§ **Exercise inputs**:
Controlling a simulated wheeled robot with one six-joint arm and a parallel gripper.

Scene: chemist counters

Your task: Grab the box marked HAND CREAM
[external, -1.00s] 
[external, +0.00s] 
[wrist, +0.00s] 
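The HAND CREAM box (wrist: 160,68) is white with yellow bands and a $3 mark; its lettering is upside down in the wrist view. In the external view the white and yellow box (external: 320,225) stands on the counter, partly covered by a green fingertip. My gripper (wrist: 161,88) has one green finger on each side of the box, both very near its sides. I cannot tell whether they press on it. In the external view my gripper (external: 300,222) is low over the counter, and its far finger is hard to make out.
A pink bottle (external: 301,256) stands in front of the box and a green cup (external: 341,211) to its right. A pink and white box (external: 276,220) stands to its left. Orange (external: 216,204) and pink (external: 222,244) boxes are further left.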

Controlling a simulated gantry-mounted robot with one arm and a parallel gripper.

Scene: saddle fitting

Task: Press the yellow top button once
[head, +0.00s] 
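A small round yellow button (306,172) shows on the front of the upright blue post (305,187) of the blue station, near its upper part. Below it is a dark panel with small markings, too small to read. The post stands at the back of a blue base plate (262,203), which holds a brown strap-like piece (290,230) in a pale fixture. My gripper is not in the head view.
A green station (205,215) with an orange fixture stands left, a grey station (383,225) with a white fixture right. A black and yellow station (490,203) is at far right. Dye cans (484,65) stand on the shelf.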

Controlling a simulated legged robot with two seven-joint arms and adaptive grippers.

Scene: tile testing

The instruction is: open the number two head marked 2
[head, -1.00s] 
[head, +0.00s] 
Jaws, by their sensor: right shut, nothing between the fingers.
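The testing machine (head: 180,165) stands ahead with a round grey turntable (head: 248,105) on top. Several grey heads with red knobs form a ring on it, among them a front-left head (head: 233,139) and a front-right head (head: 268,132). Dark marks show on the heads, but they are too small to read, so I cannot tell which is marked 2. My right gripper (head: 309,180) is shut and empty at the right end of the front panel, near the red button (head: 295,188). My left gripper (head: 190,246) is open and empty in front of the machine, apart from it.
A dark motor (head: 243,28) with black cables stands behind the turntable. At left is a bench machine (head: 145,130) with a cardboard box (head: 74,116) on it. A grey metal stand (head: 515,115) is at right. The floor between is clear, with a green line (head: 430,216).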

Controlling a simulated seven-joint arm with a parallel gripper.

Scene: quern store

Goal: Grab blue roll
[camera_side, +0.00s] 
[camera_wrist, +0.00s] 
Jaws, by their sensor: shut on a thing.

---

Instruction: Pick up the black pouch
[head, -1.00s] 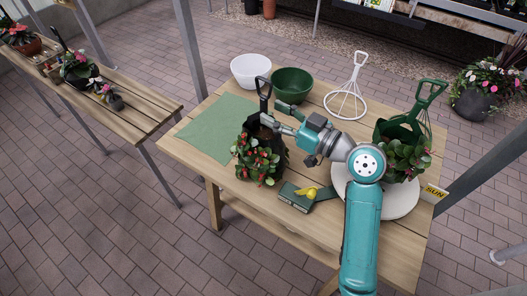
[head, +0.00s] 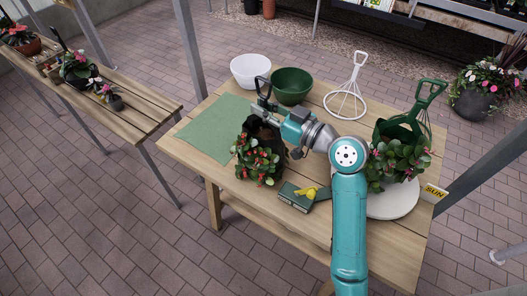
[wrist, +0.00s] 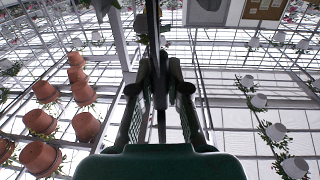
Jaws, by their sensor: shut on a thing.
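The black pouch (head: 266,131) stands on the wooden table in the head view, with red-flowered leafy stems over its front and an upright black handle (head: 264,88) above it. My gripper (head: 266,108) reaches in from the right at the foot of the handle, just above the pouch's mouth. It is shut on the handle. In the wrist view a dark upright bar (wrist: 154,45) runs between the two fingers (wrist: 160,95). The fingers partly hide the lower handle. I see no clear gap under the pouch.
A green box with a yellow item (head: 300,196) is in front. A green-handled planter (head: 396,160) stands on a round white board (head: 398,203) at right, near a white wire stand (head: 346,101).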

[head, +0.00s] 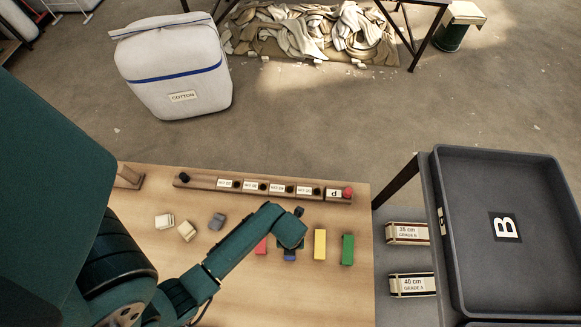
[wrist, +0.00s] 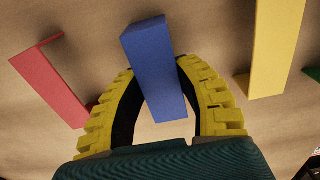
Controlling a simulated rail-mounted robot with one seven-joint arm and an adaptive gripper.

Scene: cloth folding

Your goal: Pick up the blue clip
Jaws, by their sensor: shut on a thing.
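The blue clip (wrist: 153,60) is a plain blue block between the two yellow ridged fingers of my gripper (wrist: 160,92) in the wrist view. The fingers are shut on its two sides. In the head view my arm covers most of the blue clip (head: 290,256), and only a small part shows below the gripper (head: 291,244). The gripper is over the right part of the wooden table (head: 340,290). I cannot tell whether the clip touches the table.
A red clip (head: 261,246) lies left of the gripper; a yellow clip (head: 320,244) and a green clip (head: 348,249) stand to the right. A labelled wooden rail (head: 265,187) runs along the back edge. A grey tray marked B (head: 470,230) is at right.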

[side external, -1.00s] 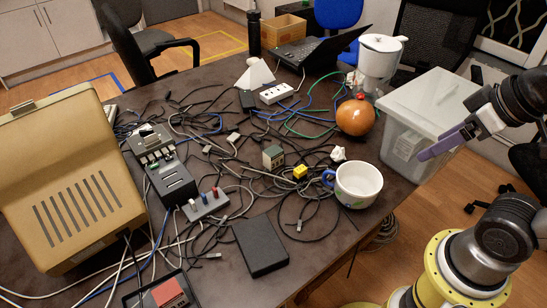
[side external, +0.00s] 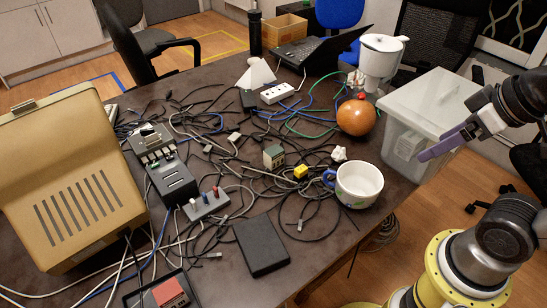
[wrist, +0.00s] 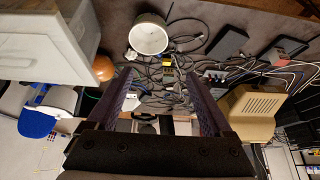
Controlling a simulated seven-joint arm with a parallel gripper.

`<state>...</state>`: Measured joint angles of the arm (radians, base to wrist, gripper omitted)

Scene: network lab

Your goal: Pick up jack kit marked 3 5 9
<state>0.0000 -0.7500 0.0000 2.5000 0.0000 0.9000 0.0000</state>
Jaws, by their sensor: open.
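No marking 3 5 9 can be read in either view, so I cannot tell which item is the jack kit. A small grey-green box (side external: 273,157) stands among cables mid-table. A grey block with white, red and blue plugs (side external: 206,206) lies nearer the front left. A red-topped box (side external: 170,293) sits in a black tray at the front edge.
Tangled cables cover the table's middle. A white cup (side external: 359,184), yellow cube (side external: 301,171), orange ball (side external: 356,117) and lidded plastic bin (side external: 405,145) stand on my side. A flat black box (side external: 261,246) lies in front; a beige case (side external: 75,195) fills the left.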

§ **Task**:
Extract exactly and only the lines above from the line containing "Controlling a simulated wheeled" through the line containing "[external, +0.00s]", both end lines included.

§ **Result for this task**:
Controlling a simulated wheeled robot with one six-joint arm and a parallel gripper.

Scene: chemist counters

Your task: Grab the box marked HAND CREAM
[external, -1.00s] 
[external, +0.00s] 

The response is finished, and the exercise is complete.